> [Written request]
Return each line holding the string "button".

> [Source material]

══════════

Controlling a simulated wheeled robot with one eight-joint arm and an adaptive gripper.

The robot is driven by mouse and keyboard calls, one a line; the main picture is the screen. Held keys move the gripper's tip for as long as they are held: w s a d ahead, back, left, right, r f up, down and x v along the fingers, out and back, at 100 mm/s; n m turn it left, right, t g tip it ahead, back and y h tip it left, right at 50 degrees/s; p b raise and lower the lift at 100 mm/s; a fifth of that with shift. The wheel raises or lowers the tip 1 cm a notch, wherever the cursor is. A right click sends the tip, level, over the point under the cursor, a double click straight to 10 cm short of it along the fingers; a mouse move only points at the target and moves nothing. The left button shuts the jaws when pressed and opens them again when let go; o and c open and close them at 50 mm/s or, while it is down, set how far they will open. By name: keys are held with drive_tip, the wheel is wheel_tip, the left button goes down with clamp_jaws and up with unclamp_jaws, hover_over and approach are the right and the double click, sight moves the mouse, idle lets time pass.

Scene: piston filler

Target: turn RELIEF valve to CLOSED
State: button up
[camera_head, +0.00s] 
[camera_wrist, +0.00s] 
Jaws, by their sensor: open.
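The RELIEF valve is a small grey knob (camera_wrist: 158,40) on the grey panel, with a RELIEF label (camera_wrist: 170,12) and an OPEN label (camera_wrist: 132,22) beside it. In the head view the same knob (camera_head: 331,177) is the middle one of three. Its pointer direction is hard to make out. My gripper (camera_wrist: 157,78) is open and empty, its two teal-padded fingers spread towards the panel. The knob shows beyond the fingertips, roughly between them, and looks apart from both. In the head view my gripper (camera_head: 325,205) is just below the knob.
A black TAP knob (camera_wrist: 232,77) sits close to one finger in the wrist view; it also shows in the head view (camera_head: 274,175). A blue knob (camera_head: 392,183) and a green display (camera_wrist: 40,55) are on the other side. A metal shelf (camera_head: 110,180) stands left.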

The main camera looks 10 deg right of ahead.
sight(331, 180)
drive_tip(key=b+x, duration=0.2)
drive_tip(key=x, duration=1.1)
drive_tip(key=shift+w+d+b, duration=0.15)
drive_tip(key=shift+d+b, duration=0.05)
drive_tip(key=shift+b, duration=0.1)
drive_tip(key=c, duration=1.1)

══════════

> [Written solution]
The robot is driven by mouse and keyboard calls, one a line; the main picture is the screen. Held keys move the gripper's tip for as long as they are held: w s a d ahead, back, left, right, r f up, down and x v along the fingers, out and back, at 100 mm/s; n m turn it left, right, t g tip it ahead, back and y h tip it left, right at 50 degrees/s; p b raise and lower the lift at 100 mm/s; a fifth of that with shift. The wheel raises or lowers the tip 1 cm a notch, wherever the cursor is. A right click sends the tip, level, over the point under the cursor, a double click straight to 10 cm short of it along the fingers; a mouse move only points at the target and moves nothing. The left button shuts the jaws when pressed and opens them again when let go; o and c open and close them at 50 mm/s or, while it is down, set how far they will open. By name: keys are held with drive_tip, the wheel is wheel_tip, the left button goes down with clamp_jaws and up with unclamp_jaws, hover_over and approach are the right and the double click, sight moves the mouse, idle lets time pass.
State: button up

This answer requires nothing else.